● **EXERCISE BRIEF**:
Tell how many lines carry the word "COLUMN"; the reply is the number and nothing else.

● **SUPPLIED DATA**:
+++
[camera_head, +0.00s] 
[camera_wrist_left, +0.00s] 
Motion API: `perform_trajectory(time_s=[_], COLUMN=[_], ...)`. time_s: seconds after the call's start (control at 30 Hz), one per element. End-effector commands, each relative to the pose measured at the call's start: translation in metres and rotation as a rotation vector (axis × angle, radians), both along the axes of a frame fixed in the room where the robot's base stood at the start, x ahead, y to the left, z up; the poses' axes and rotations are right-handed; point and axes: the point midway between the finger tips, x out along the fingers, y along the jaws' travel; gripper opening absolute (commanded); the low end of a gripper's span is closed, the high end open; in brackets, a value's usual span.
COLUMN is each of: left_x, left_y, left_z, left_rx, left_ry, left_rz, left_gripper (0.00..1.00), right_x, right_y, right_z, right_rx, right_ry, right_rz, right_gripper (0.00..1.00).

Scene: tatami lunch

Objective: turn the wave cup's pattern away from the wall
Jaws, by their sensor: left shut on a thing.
+++
● **RESULT FOR THIS TASK**:
2